Les hautes charges du royaume persan reviennent généralement aux membres des grandes familles (d'abord les membres de la famille Qâjâre, puis les chefs tribaux, enfin les propriétaires terriens). La corruption et le népotisme sont des traits caractéristiques de la bureaucratie persane ; A.K.S. Lambton, dans son ouvrage les évoque : "un poste gouvernemental était considéré comme le chemin de la fortune (…) le népotisme était un trait caractéristique de l'administration (…), l'intrigue et la corruption étaient présentes partout dans la vie publique. On obtenait ou on gardait son poste en offrant des présents au Shah ou à d'autres personnages !" [19]. Cependant, en Perse, une certaine mobilité sociale existe puisqu'il est possible pour un homme de "naissance obscure" d'accéder à une fonction à responsabilité et ainsi de parvenir à la richesse.


b) L'armée perse au XIXe siècle

L'armée perse est omniprésente dans l'histoire babie. En effet, lors de conflits armés entre la population, les oulémas et les babis, les troupes provinciales et royales sont, à plusieurs reprises, dépêchées pour mettre fin aux soulèvements. Dès lors, il est intéressant que nous nous attardions sur les forces armées persanes au XIXe siècle.

Dans les premiers temps qâjârs, le Shah dirige lui-même les armées. A partir du règne de Nasiri'd-Din Shah (1848-1896), et jusqu'en 1871, le commandement des armées revient à l'un des princes qâjârs. L'armée perse au XIXe siècle semble peu efficace comme nous le relate, de façon crue et ironique l'agent français Ferrier, adjudant général, accrédité en Perse : "Les soldats n'ont ni discipline, ni respect, ni obéissance pour leurs chefs ; ces derniers n'ont aucun sentiment de leurs droits, de leurs devoirs, de leur dignité (…) l'instruction des troupes est tout à fait nulle ; elles en savent juste assez pour se faire battre à plate couture (…) Rien ne peut donner une idée de l'ignorance des officiers(…) Sur cent bataillons d'infanterie existant, un tiers seulement est armé de fusils en si mauvais état, qu'il y a du danger à s'en servir ; leur équipement et leur habillement sont aussi délabrés. La cavalerie est toute irrégulière, et ne peut rendre aucun bon service à l'armée." [20]

Le nombre total des forces armées de Aqa Muhammad Khan, premier roi Qâjâr en 1776, est estimé entre 70 000 à 80 000 hommes. Cependant, en raison des faibles sommes allouées à l'armée, le Shah ne peut entretenir cette force que six ou sept mois maximum dans l'année. L'armement des soldats se compose principalement d'arcs, de flèches, de massues, de gourdins, de lances ainsi que de sabres. Les armes à feu se résument à des mousquets. La cavalerie porte des vêtements de maille, l'artillerie était quasiment inemployée.
A la mort de Aqa Muhammad Khan en 1797, on note une détérioration sensible des capacités des forces armées. Les militaires qâjârs sont peu performants. L'armée perse est constamment en proie au manque de discipline et au manque chronique d'effectif notamment au niveau des dirigeants.

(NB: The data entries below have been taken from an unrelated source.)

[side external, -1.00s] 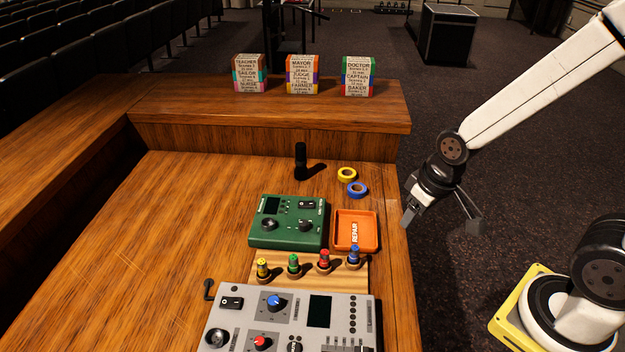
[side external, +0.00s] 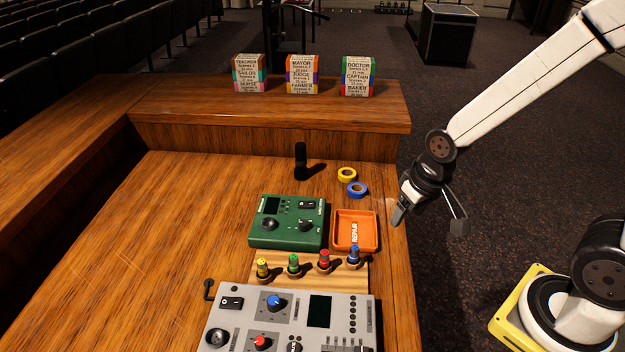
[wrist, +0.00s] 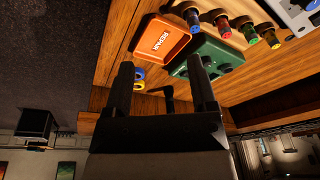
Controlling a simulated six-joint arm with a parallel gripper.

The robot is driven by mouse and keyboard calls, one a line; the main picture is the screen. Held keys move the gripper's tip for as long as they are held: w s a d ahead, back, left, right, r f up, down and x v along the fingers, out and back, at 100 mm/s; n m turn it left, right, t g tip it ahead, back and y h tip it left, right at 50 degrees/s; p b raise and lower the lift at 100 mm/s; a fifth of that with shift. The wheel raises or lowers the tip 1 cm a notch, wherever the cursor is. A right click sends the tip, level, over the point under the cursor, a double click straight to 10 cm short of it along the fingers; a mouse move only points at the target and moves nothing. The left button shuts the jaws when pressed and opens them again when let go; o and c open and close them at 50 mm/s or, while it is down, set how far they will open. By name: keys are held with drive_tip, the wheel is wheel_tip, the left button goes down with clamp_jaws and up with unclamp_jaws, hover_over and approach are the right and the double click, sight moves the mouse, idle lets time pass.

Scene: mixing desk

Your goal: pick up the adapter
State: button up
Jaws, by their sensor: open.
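No part is labelled as the adapter, and I cannot tell for certain which it is. A small black upright piece (side external: 301,160) stands on the desk behind the green box; it also seems to show between the fingers in the wrist view (wrist: 169,100). A small black bent piece (side external: 208,289) is at the left corner of the grey mixer. My gripper (side external: 430,222) is open and empty, above and around the desk's right edge, to the right of the orange tray. Its two dark fingers (wrist: 158,75) are spread apart in the wrist view.
The orange REPAIR tray (side external: 369,216) looks empty. Yellow (side external: 347,174) and blue (side external: 357,190) tape rolls lie behind it. The green box (side external: 285,236), several coloured plugs on a wooden strip (side external: 310,281) and the grey mixer (side external: 235,325) fill the front. The left desk (side external: 150,230) is clear.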

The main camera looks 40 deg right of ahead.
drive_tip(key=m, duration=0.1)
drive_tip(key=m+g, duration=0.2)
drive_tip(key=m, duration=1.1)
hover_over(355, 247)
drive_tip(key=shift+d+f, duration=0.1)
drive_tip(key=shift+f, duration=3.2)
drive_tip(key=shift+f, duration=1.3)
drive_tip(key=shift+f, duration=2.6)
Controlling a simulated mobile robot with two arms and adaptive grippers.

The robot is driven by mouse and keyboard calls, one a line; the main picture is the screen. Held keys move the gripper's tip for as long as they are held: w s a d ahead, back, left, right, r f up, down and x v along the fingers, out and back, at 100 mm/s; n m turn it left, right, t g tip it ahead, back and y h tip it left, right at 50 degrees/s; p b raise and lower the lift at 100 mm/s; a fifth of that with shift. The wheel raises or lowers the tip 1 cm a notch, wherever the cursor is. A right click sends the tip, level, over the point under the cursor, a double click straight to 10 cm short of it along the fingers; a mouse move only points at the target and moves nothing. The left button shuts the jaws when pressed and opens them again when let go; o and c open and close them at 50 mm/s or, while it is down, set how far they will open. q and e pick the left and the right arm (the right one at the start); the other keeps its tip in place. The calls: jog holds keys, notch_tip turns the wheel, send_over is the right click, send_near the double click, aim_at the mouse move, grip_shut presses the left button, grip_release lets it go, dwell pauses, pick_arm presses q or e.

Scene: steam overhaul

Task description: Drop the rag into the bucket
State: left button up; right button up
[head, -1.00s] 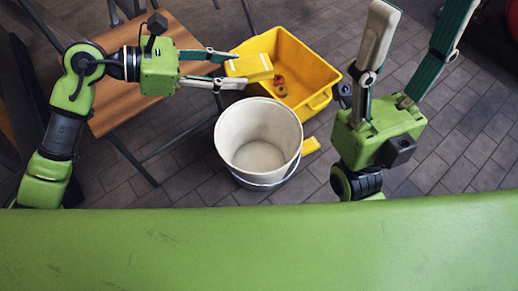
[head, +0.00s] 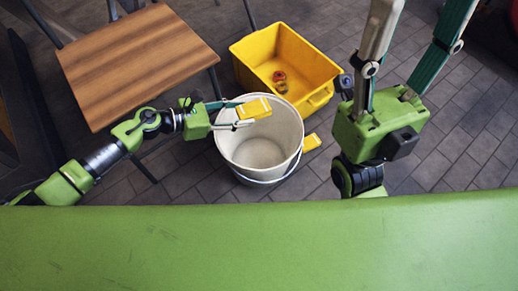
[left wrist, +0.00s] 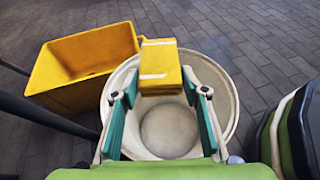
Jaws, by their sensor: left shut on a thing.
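The rag (head: 254,107) is a folded yellow cloth with a white stripe; it also shows in the left wrist view (left wrist: 160,68). My left gripper (head: 240,113) is shut on it and holds it over the far part of the bucket's opening. The bucket (head: 230,158) is white, round and upright on the floor; its inside, empty where visible, also shows beneath the fingers in the left wrist view (left wrist: 170,130). My right gripper (head: 424,20) is open and empty, pointing up the picture to the right of the bucket, its fingertips near the top edge.
A yellow crate (head: 325,95) with small orange items stands just behind the bucket. A small yellow thing (head: 312,142) is beside the bucket's right rim. A wooden-topped table (head: 140,60) stands at the upper left. Tiled floor is clear around the bucket's front.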

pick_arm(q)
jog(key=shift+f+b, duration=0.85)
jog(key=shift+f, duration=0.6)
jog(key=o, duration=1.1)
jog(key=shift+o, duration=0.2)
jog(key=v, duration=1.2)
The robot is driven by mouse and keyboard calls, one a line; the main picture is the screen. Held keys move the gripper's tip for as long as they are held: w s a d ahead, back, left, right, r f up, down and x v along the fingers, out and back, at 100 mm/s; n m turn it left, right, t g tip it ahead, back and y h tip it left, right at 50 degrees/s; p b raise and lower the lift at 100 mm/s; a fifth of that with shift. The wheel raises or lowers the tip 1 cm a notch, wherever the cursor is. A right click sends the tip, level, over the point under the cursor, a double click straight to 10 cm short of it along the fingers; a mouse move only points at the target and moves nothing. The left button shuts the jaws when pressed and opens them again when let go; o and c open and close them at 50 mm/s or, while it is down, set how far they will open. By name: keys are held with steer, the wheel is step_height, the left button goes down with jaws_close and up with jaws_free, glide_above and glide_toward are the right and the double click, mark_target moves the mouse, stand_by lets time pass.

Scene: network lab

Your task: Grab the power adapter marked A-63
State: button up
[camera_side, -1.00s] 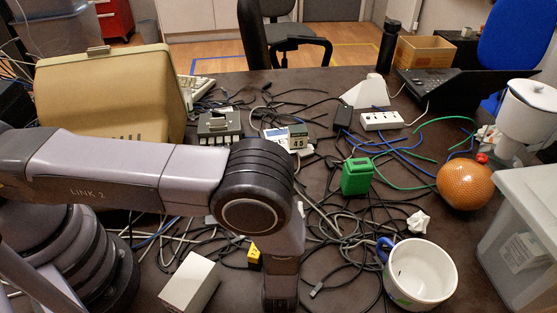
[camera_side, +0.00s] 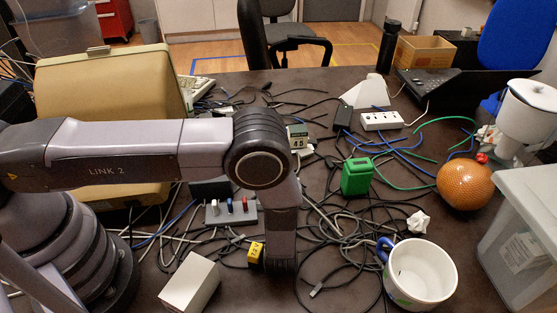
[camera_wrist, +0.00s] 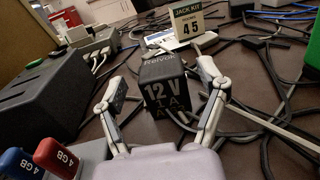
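A black power adapter (camera_wrist: 164,84) stands between my fingers in the wrist view. In the side view my arm hides the fingers and this adapter. A small black block with a yellow label (camera_side: 255,251) lies beside my arm in the side view; its text is too small to read.
A grey hub with memory sticks (camera_side: 231,212) lies left of my arm; a blue stick (camera_wrist: 19,162) shows in the wrist view. A dark box (camera_wrist: 42,100) stands left, a "JACK KIT 45" sign (camera_wrist: 188,25) behind. Loose cables cover the table. A mug (camera_side: 420,272) stands right.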

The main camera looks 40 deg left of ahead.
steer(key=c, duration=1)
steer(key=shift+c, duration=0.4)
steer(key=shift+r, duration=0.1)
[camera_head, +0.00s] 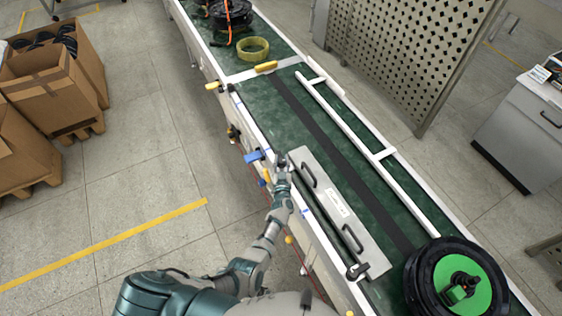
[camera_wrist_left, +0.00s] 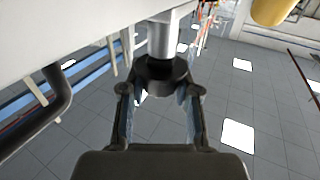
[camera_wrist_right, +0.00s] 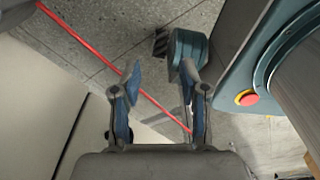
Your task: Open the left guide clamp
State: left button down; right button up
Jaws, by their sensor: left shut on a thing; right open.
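The guide (camera_head: 325,190) is a long grey metal plate with two dark handles, lying along the near side of the green conveyor. My left gripper (camera_head: 282,168) is at the plate's far end, by the conveyor's near rail. In the left wrist view, its fingers (camera_wrist_left: 160,97) are closed around a dark round clamp knob (camera_wrist_left: 162,72) under a light metal post. The gripper hides most of this clamp in the head view. Another dark clamp (camera_head: 358,271) sits at the plate's near end. My right gripper (camera_wrist_right: 160,82) is open and empty, seen only in its wrist view.
A black reel with a green hub (camera_head: 457,280) stands on the belt at lower right. A yellow ring (camera_head: 253,49) lies farther up the belt. A blue fitting (camera_head: 254,156) is on the rail beside my left gripper. A red cable (camera_wrist_right: 80,40) passes behind my right fingers.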

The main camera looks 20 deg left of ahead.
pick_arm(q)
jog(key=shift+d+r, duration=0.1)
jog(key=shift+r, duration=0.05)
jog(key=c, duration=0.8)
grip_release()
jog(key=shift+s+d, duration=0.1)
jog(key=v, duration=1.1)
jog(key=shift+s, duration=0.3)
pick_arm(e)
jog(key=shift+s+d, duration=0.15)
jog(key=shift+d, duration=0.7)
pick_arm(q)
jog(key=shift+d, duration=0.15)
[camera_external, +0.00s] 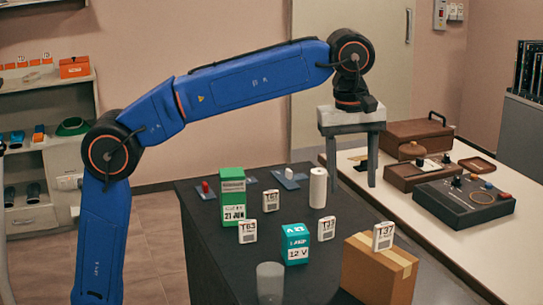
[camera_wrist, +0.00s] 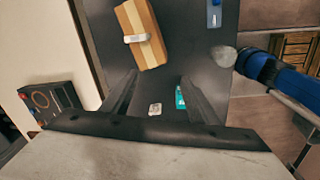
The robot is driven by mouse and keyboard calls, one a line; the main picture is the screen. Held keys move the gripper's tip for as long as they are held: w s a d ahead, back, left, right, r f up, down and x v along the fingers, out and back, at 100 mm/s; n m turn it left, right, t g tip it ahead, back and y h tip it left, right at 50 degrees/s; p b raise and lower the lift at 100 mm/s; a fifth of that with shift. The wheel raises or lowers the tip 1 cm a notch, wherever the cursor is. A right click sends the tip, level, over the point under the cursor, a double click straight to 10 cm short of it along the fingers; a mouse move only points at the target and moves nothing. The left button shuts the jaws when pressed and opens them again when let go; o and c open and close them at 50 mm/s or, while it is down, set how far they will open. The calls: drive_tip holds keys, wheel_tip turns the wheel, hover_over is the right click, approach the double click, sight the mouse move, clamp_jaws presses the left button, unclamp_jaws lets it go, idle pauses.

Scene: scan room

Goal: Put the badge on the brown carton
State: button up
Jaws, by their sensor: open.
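The brown carton (camera_external: 366,276) stands at the front right of the dark table, with a pale tape strip; it also shows in the wrist view (camera_wrist: 128,20). A white badge marked T37 (camera_external: 383,237) stands upright on the carton's top; in the wrist view it is a white bar (camera_wrist: 136,39) across the tape. Similar white badges (camera_external: 247,231), (camera_external: 271,201), (camera_external: 326,229) stand on the table. One white badge (camera_wrist: 155,109) shows between the fingers in the wrist view, lower down. My gripper (camera_external: 346,182) is open and empty, above the table's right side, behind the carton.
A green box (camera_external: 232,188), a teal box (camera_external: 296,246), a white cylinder (camera_external: 318,188) and a grey translucent cup (camera_external: 270,282) stand on the table. A light counter (camera_external: 440,228) with a black control box (camera_external: 465,204) lies to the right.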

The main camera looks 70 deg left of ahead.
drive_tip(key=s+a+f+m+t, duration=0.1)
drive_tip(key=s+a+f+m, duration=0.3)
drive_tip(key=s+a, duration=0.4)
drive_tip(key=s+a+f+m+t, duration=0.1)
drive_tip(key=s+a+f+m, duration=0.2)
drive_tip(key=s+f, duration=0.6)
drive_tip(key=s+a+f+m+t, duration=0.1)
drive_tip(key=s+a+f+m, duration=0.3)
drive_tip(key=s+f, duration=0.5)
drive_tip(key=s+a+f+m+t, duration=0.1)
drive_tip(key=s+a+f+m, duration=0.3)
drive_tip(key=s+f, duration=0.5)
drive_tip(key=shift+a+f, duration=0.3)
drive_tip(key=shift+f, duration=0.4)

L'armée, au XIXe siècle, s'articule autour de deux sections distinctes. Premièrement, elle se compose des forces traditionnelles qui date de Aqa Muhammad Khan. Deuxièmement, elle est constituée par les unités créées sur le modèle européen. En effet, tout au long du XIXe siècle, l'administration militaire fait appel à des conseillers occidentaux, à l'instar de Ferrier, afin de réformer l'armée perse. Il faut noter que la taille et l'effectivité de l'armée s'adaptent aux besoins et exigences fiscales.

L'armée traditionnelle peut se diviser en trois catégories. La première est constituée de la garde royale : la garde personnelle du roi, une garde bien armée avec des cavaliers efficaces. Elle est formée de ghulams (esclaves), notamment des esclaves géorgiens commandés par de jeunes nobles qâjârs. D'après l'ouvrage "Qâjâr Persia" [21], cette garde royale se compose d'environ 3000 à 4000 hommes. Au milieu du XIXe siècle, le nombre de soldats de la garde royale semble avoir diminué (il est évalué entre 1500 et 2000 hommes).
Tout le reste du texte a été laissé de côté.